Problem: Return the whole listing, line for line, without the pictures in it.

Source excerpt:
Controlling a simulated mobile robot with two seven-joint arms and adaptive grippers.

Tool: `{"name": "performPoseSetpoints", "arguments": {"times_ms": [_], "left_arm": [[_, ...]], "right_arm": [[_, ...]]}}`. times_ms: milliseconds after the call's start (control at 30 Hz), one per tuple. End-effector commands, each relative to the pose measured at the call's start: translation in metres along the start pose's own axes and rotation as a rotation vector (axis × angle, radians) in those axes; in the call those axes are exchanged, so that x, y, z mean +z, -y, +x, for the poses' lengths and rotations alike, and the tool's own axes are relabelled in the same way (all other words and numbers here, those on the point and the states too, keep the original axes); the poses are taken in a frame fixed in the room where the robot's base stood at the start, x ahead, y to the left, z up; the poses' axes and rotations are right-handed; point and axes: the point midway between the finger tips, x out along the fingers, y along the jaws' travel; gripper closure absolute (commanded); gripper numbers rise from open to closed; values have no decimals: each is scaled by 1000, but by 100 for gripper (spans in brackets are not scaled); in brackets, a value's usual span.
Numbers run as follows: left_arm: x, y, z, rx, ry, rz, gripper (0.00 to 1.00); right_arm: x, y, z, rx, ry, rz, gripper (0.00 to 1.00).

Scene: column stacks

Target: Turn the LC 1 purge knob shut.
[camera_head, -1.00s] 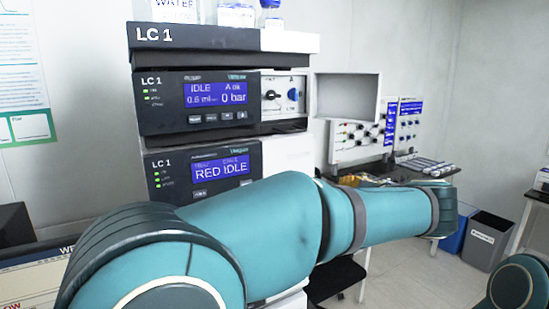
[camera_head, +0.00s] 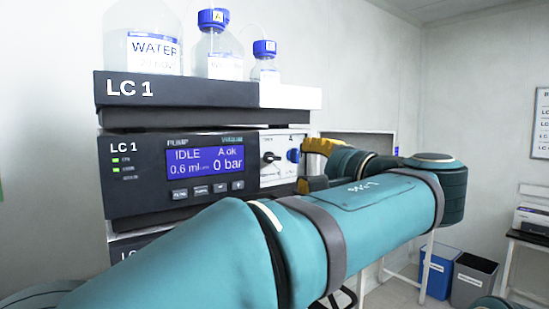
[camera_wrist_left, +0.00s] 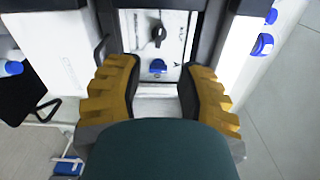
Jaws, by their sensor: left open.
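The LC 1 pump module (camera_head: 140,190) has a white valve panel at its right end. A black pointer knob (camera_head: 270,157), apparently the purge knob, and a blue round knob (camera_head: 293,155) sit on it. The wrist view shows the black knob (camera_wrist_left: 158,36) farther up and the blue knob (camera_wrist_left: 158,66) nearer. Their labels are unreadable. My left gripper (camera_head: 308,166) has yellow fingers, open and empty, beside the panel's right edge. In the wrist view the fingers (camera_wrist_left: 162,72) stand apart on either side of the panel, not closed on either knob. My right gripper is out of view.
Blue-capped bottles (camera_head: 218,50) stand on the tray (camera_head: 180,90) above the pump. Another module (camera_head: 130,247) lies below, mostly hidden by my left arm. Blue (camera_head: 438,270) and grey (camera_head: 473,280) bins stand on the floor at the right.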

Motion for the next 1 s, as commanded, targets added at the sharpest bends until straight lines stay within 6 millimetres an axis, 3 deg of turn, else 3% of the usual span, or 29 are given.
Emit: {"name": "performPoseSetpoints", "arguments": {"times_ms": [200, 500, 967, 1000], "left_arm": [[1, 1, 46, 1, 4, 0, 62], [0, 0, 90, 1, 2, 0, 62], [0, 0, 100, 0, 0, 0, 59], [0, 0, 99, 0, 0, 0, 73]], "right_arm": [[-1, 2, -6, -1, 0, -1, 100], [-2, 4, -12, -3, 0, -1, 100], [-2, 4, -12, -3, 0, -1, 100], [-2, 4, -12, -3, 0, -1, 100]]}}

Finished task:
Controlling a simulated mobile robot with two seven-joint arms and adaptive grippers.

Tool: `{"name": "performPoseSetpoints", "arguments": {"times_ms": [_], "left_arm": [[_, ...]], "right_arm": [[_, ...]]}}`. times_ms: milliseconds after the call's start (control at 30 Hz), one per tuple. End-effector commands, each relative to the pose measured at the call's start: translation in metres along the start pose's own axes and rotation as a rotation vector (axis × angle, radians) in those axes; in the call those axes are exchanged, so that x, y, z mean +z, -y, +x, for the poses' lengths and rotations alike, and the tool's own axes are relabelled in the same way (all other words and numbers here, those on the point and the states too, keep the original axes); the poses are taken in a frame fixed in the room where the robot's base stood at the start, x ahead, y to the left, z up; the poses' axes and rotations are right-handed; point and axes: the point midway between the finger tips, x out along the fingers, y along the jaws' travel; gripper closure absolute (commanded); gripper numbers rise from open to closed; values have no decimals: each is scaled by 1000, but by 100 for gripper (spans in brackets are not scaled); in brackets, a value's usual span.
Numbers run as follows: left_arm: x, y, z, rx, ry, rz, gripper (0.00 to 1.00); right_arm: x, y, z, rx, ry, rz, gripper (0.00 to 1.00).

Scene: column stacks

Target: Turn the LC 1 purge knob shut.
[camera_head, -1.00s] 
[camera_head, +0.00s] 
[camera_wrist_left, +0.00s] 
Jaws, by their sensor: left open.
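The LC 1 pump module (camera_head: 140,190) has a white valve panel at its right end. A black pointer knob (camera_head: 270,157), apparently the purge knob, and a blue round knob (camera_head: 293,155) sit on it. The wrist view shows the black knob (camera_wrist_left: 158,36) farther up and the blue knob (camera_wrist_left: 158,66) nearer. Their labels are unreadable. My left gripper (camera_head: 308,166) has yellow fingers, open and empty, beside the panel's right edge. In the wrist view the fingers (camera_wrist_left: 162,72) stand apart on either side of the panel, not closed on either knob. My right gripper is out of view.
Blue-capped bottles (camera_head: 218,50) stand on the tray (camera_head: 180,90) above the pump. Another module (camera_head: 130,247) lies below, mostly hidden by my left arm. Blue (camera_head: 438,270) and grey (camera_head: 473,280) bins stand on the floor at the right.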

Motion for the next 1 s, as commanded, targets added at the sharpest bends until straight lines stay within 6 millimetres an axis, 3 deg of turn, else 3% of the usual span, or 29 are given.
Emit: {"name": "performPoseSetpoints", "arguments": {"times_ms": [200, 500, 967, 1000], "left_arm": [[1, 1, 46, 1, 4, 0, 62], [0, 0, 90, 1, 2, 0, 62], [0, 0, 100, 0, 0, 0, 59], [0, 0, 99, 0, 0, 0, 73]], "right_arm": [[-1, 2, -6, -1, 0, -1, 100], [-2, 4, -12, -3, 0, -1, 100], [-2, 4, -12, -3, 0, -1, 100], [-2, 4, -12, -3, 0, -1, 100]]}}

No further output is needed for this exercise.